Goal of the exercise ::
Skip the pictures. Reproduce all other material exactly.

Supplied material ::
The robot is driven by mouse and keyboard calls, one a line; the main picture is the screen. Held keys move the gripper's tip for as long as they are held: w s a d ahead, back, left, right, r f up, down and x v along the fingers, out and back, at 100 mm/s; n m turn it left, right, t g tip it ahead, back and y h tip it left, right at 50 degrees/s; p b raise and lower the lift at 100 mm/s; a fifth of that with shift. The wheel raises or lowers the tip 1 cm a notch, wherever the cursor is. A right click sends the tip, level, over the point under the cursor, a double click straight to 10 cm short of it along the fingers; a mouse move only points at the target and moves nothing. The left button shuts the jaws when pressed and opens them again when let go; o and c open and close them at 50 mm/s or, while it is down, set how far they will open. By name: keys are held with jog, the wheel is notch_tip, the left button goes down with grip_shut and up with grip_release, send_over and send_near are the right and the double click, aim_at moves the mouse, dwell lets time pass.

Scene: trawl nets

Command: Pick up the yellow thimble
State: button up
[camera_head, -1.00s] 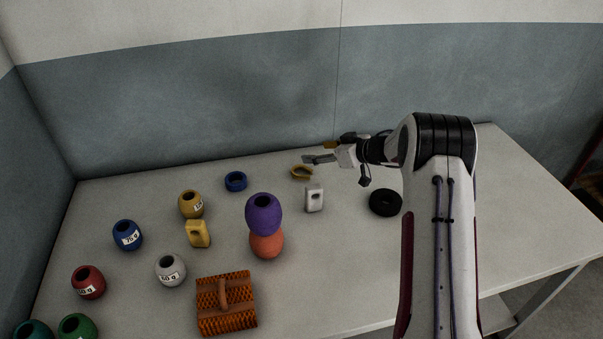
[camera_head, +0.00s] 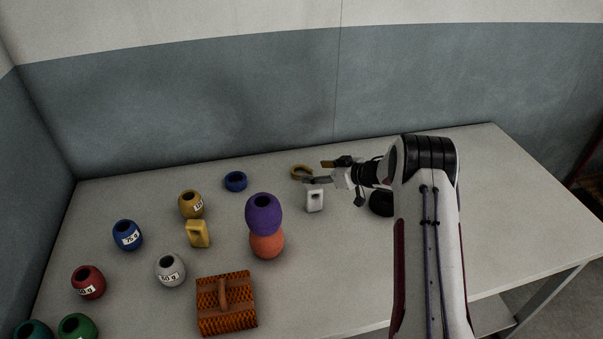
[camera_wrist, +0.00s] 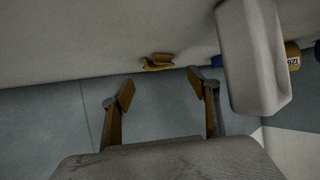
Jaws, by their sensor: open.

Exercise result ::
The robot is driven by mouse and keyboard calls, one a line; the main picture is the screen. Held keys move the gripper's tip for as long as they are held: w s a d ahead, back, left, right, r f up, down and x v along the fingers, out and back, at 100 mm/s; n m turn it left, right, t g tip it ahead, back and y h tip it left, right at 50 degrees/s; p b raise and lower the lift at 100 mm/s; a fifth of that with shift. The wheel raises or lowers the tip 1 cm a notch, wherever the cursor is. A right click sends the tip, level, over the point under the cursor, a double click straight to 10 cm short of it along the fingers; a mouse move only points at the target and moves nothing. The left button shuts the jaws when pressed and opens them again when let go; o and c open and close them at 50 mm/s or, while it is down, set how far they will open. By name: keys are held with jog, the wheel is notch_tip, the left button goes down with grip_shut and up with grip_release, send_over and send_near are the right and the double click, aim_at moves the mouse, dwell lets time pass.

Scene: trawl nets

Command: Pick up the yellow thimble
State: button up
[camera_head, -1.00s] 
[camera_head, +0.00s] 
[camera_wrist, +0.00s] 
Jaws, by their sensor: open.

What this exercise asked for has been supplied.